The overarching objectives for this project are to develop, investigate, and validate (for field and commercial deployment) robust pipeline treatments to prevent/minimize gas hydrate and other solid deposition in subsea oil flowlines. A robust pipeline treatment that can prevent adhesion/deposition will be a major fundamental breakthrough in flow assurance science and engineering and to critical Deepwater field operations. This project will address the current major outstanding issues of mitigating gas hydrate, wax and asphaltene deposition in different pipeline conditions, which have not been solved to date despite previous attempts/studies.

Performer(s)

Colorado School of Mines (CSM) - Golden, CO 80401

Background

Gas hydrates are considered the major flow assurance problem during Deepwater offshore production and transportation of oil and natural gas, which if not addressed adequately can present severe production, environmental, and safety issues during operation (Sloan and Koh, 2007). The high pressure (depths of seawater) and low temperature (on the seafloor) conditions in Deepwater environments are ideal for providing thermodynamic stability of gas hydrates, thereby enabling gas hydrates to form and potentially plug flowlines during oil and gas production and transportation. The formation of flowline blockages due to gas hydrates may result in rupture of the flowline, gas and oil spill and leakage, and hence catastrophic safety, economic, and environmental consequences. Costs for gas hydrate mitigation can exceed $1M/mile of pipeline, plus $100M/year in chemical costs for complete gas hydrate avoidance.

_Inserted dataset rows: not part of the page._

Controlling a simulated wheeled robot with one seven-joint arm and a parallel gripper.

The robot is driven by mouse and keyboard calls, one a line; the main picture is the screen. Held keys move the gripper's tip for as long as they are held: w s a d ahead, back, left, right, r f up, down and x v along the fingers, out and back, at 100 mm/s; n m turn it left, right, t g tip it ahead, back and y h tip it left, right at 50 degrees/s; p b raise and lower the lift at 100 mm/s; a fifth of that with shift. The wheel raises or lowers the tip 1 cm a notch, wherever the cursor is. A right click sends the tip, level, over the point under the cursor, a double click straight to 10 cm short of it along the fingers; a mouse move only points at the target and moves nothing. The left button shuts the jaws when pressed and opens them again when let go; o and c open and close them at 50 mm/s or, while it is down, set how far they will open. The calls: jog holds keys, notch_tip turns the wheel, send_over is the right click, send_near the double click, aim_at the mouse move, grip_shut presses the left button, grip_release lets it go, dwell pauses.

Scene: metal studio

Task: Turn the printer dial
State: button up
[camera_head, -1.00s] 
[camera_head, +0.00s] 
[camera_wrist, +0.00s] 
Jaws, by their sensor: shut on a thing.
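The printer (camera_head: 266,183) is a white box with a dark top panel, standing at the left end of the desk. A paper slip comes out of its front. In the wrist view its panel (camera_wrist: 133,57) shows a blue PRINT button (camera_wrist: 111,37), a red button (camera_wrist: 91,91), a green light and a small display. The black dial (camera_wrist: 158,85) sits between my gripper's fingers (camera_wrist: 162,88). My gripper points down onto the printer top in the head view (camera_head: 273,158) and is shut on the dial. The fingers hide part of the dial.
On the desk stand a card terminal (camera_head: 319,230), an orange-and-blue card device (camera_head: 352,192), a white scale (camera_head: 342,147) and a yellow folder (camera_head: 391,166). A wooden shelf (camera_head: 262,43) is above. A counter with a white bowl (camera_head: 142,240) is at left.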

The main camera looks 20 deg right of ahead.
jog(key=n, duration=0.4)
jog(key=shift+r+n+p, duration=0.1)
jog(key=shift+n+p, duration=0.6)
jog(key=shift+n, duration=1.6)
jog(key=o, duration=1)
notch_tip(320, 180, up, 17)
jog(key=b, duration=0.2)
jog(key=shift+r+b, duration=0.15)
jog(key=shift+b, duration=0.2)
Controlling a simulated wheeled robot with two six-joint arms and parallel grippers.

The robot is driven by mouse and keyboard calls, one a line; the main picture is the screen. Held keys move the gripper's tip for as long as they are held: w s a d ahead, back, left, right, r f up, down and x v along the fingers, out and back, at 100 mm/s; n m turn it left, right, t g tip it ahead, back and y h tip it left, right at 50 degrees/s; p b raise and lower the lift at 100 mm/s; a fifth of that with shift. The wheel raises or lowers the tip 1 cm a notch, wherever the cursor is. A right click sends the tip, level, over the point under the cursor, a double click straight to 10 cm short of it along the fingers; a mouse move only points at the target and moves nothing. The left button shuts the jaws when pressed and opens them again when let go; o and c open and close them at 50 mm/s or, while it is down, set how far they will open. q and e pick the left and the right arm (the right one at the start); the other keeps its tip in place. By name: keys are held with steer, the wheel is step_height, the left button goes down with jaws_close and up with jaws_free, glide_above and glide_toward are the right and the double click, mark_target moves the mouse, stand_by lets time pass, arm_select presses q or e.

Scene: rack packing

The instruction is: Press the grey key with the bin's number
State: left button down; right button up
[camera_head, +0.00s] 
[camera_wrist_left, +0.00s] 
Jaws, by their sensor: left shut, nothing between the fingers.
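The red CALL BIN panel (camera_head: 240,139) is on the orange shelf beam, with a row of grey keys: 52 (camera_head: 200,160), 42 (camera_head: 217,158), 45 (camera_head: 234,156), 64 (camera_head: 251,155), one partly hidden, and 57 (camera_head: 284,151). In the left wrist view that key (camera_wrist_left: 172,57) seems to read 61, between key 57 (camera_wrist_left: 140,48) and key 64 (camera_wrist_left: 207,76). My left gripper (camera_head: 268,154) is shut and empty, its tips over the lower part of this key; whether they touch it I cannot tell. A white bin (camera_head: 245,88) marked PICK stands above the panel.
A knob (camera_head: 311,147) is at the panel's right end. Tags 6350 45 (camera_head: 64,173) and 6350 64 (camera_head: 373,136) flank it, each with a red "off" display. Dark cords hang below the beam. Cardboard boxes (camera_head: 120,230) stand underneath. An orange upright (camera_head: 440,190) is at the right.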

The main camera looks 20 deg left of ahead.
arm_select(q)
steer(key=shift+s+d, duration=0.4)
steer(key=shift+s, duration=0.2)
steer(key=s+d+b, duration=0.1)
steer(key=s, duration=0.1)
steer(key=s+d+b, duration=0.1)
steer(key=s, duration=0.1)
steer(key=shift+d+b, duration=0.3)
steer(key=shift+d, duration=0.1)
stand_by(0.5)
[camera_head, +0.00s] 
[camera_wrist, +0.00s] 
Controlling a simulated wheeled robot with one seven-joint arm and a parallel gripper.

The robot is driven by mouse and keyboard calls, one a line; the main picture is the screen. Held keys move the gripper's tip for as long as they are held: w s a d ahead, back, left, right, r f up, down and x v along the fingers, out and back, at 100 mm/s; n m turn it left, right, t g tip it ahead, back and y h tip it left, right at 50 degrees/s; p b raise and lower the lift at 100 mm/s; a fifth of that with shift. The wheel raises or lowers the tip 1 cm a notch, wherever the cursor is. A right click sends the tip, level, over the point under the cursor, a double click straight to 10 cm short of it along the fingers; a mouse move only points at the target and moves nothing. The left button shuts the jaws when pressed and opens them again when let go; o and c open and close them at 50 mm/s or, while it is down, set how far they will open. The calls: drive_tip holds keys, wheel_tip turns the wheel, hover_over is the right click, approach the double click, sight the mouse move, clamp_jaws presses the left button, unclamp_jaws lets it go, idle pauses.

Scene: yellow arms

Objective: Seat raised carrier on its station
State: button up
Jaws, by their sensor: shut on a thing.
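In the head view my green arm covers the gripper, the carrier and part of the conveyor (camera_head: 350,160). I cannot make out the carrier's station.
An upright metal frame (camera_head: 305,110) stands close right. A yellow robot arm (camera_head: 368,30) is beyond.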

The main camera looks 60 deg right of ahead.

The conventional method of gas hydrate avoidance using thermodynamic inhibition (THI), e.g., using methanol or glycol, is becoming increasingly unfeasible from both an economic and environmental standpoint, particularly with Deepwater developments which present higher pressure conditions and hence more favorable conditions for gas hydrate stability, as well as maturing facilities in which the water content can increase significantly during the lifetime of the field. Thus, there is an imminent need for a new approach that allows operators to produce from wells where traditional gas hydrate mitigation is unfeasible. Low surface energy materials which can be applied in situ to operational pipelines represent a critical industry solution to gas hydrate mitigation, as these advanced treatments can repel gas hydrate adhesion to the wall, as well as repel the water layer that allows gas hydrates to form directly on the steel pipe surface. Initial testing indicated that gas hydrate adhesion could be decreased by over an order of magnitude, but larger-scale experiments to evaluate and advance coating performance and survivability needed to be performed to validate these preliminary results.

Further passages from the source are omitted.